Monday, Apr. 19, 1954
The House
William Penn was openhanded in deeding land to Quakers newly arrived in the New World; in 1687 a family of early Pennsylvanians named Shallcross got an enormous tract simply by promising him a minute portion of their annual crop. But there was reason for Penn's generosity to the Shallcrosses. The land was no bargain--it was ten miles northeast of Penn's "greene Country Towne" and in the middle of an Indian-infested wilderness. Neither remoteness nor danger, however, dismayed the Shallcrosses. They built a big stone house--with iron shutters to stop flaming arrows and musket ports for return fire--and resolved to stay put.
They were solid citizens. Many were farmers; they lived and died in the big house for 100 years. Then about 1800 Priscilla Shallcross married Samuel Roberts at Abington Meeting House, and the house and its surrounding acres were passed on to their descendants. The Roberts tribe enlarged the place until it boasted 19 rooms and a 110-ft. porch, and they, in turn, tilled the farm for 120 years.
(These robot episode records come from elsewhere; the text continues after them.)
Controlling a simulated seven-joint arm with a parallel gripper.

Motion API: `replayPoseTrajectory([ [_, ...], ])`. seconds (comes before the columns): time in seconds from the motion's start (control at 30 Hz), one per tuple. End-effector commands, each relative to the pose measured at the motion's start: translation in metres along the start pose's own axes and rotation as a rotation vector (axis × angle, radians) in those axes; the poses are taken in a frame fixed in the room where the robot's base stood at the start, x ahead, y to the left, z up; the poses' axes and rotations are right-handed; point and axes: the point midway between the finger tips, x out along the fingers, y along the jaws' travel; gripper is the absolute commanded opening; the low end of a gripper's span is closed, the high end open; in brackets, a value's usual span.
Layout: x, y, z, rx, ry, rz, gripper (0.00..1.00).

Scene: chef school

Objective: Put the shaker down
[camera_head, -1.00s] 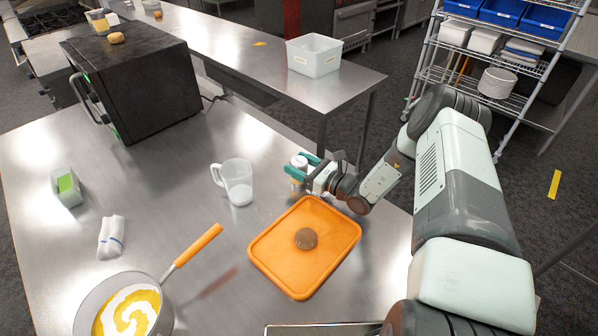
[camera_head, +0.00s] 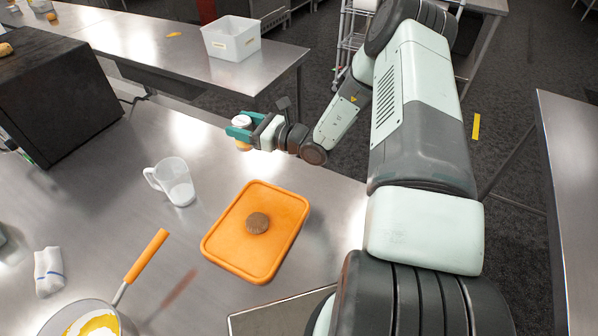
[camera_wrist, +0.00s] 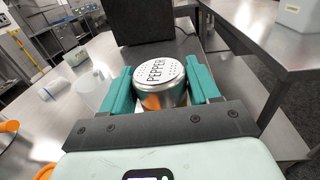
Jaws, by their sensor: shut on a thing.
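My gripper (camera_head: 240,132) is shut on a pepper shaker (camera_head: 243,121). In the wrist view the shaker (camera_wrist: 160,72) sits between the two teal fingers (camera_wrist: 160,92), with its round, holed metal lid marked PEPPER facing the camera. In the head view the shaker looks upright, over the far part of the steel table (camera_head: 110,205), beyond the orange board. The fingers hide much of its sides. Whether its base touches the table cannot be told.
A clear measuring jug (camera_head: 175,182) stands left of the orange board (camera_head: 225,250), which carries a brown round item (camera_head: 257,223). A pan (camera_head: 85,318) is at the near left. A black oven (camera_head: 60,95) stands at the far left. Bare steel lies between oven and jug.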

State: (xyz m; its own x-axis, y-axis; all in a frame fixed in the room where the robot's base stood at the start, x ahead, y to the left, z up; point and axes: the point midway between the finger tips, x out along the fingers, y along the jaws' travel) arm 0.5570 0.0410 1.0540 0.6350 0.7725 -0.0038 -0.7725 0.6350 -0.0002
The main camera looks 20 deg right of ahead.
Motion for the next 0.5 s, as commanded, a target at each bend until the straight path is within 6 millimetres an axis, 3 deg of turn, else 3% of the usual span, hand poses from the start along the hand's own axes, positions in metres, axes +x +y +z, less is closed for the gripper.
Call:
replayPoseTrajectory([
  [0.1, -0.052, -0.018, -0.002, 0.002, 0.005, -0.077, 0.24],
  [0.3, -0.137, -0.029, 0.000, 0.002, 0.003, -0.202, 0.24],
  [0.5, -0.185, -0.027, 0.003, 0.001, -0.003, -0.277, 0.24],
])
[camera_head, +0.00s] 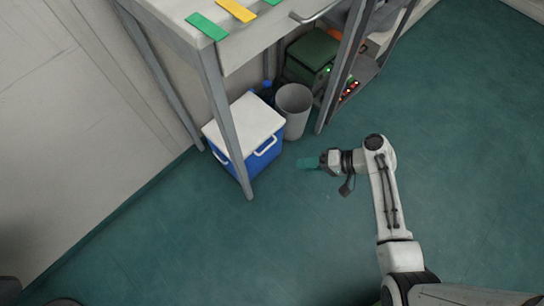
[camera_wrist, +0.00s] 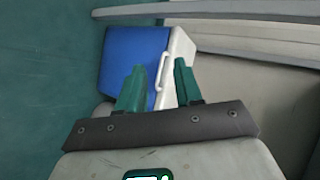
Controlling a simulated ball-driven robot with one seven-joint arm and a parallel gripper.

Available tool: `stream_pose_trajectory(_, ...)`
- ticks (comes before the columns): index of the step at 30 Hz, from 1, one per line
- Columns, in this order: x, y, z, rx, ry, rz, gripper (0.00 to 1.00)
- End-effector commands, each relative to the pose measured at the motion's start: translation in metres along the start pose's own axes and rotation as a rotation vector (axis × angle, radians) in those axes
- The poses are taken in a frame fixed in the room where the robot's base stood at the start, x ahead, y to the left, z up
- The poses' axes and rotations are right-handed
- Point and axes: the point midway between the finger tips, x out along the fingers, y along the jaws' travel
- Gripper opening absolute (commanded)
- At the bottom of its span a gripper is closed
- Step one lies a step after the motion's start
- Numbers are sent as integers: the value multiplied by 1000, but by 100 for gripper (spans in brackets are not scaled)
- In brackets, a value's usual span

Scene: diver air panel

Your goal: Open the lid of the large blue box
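The large blue box (camera_head: 264,160) is a cooler with a white lid (camera_head: 256,118) and white handles, standing on the floor under a grey table. The lid looks shut. A table leg crosses in front of the box in the head view. My gripper (camera_head: 308,163) points left at the box from the right, with a gap of floor between. In the wrist view the teal fingers (camera_wrist: 158,68) are apart with nothing held. Beyond them show the blue body (camera_wrist: 125,50), the white lid (camera_wrist: 182,48) and a white handle (camera_wrist: 162,72), partly covered by the fingers.
A grey bin (camera_head: 294,108) stands right beside the box. A table leg (camera_head: 232,140) rises close in front of it. A green case (camera_head: 312,50) and a low shelf unit with lit red parts lie farther back. The teal floor in front is clear.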

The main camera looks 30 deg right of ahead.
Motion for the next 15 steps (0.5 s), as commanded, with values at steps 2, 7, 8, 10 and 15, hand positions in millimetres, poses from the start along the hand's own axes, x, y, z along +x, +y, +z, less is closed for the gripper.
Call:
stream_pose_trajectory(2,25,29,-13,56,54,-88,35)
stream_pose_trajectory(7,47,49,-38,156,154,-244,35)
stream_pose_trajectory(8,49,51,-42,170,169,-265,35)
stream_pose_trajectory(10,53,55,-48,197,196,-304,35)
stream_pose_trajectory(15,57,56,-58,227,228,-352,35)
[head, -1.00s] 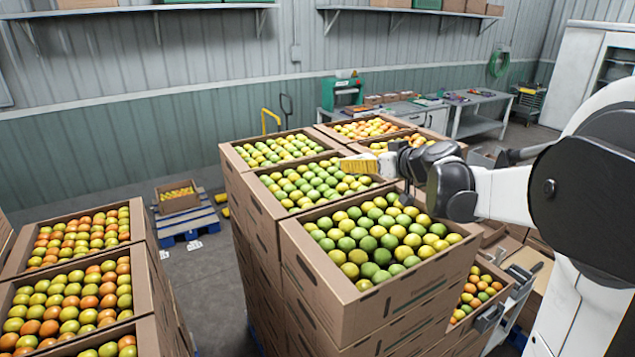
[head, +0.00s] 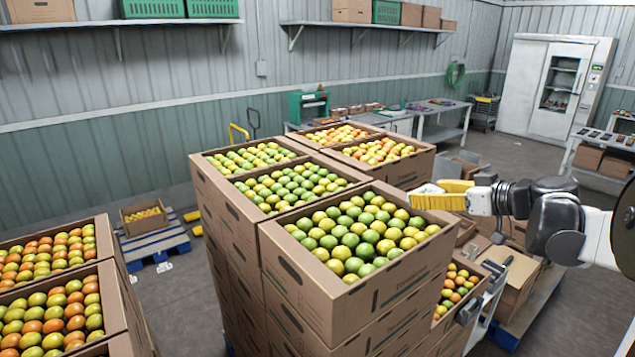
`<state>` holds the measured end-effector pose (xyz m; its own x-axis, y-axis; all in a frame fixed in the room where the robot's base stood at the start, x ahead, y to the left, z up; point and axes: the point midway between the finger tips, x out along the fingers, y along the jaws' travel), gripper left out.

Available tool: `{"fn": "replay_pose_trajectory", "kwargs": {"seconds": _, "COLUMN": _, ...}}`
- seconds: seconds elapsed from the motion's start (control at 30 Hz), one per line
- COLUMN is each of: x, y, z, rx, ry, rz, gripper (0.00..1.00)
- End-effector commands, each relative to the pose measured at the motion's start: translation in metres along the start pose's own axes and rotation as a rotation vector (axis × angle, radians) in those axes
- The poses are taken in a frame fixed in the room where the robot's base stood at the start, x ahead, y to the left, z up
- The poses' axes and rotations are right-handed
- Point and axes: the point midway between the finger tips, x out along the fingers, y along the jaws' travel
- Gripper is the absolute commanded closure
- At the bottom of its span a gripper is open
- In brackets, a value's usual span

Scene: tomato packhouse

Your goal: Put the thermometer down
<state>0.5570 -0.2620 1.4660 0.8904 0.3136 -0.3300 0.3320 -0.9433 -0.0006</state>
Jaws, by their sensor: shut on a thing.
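My gripper (head: 474,199) reaches in from the right and is shut on a yellow thing, which looks to be the thermometer (head: 436,202). The thermometer is held about level, with its free end pointing left. In the picture it shows just right of the top of the front tomato carton (head: 345,268), in front of the gap behind that carton. It looks held in the air, and I see no surface touching it. Its fine shape and any display are too small to make out, and the fingers are hard to tell apart from it.
Stacked open cartons of tomatoes fill the middle, and more stand at left (head: 62,279). A lower carton (head: 520,270) and a cart lie below my arm. A workbench (head: 440,112) runs along the back wall; a white cabinet (head: 520,95) stands back right.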

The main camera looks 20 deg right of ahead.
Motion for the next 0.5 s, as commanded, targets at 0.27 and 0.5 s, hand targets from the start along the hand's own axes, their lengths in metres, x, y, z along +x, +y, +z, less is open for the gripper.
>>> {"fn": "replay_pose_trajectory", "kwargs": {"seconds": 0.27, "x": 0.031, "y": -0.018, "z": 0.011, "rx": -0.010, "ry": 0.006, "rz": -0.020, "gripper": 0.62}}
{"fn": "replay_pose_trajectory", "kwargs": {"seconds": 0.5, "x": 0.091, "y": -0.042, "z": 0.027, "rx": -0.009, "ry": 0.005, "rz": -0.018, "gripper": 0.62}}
In 1920, however, cheerful, big-boned William I. Roberts-- last of the family to inherit the place -- decided to quit the soil. He became a butter & egg salesman, then a partner in a general store, and finally got into the automobile parts business. But he kept on living on the farm. His son, William I. Roberts Jr., grew up, married and brought his bride to the house. His grandson. William I. Roberts III, grew up, married and brought his bride there too. When William I. Roberts IV was born two years ago, four generations were sheltered beneath its old rafters.
With its ancient hand-carved beams, wide pegged floors,and hand-forged hinges, the house stayed solid and eminently habitable. But the city of Philadelphia, once so distant, finally grew out to the Shall-cross-Roberts house; the three acres remaining of the farm were almost surrounded by new row houses. The Robertses stubbornly refused to sell. Last year the itch for modernity got the better of grandson William I. Roberts III -- he bought a new house in Levittown, Pa. and moved out with his son William I. Roberts IV. The old place seemed empty. Last week Owner Roberts, now 74, finally sold out for a "price that would knock your hat in the creek."
Next month the wreckers will start tearing down the 250-year-old landmark and bulldozers will begin digging basements for the 77 new dwellings that will rise up on the farm. By next spring there will be nothing left of the Shallcross-Roberts farm but the ornate original deed bearing the bold signature William Penn.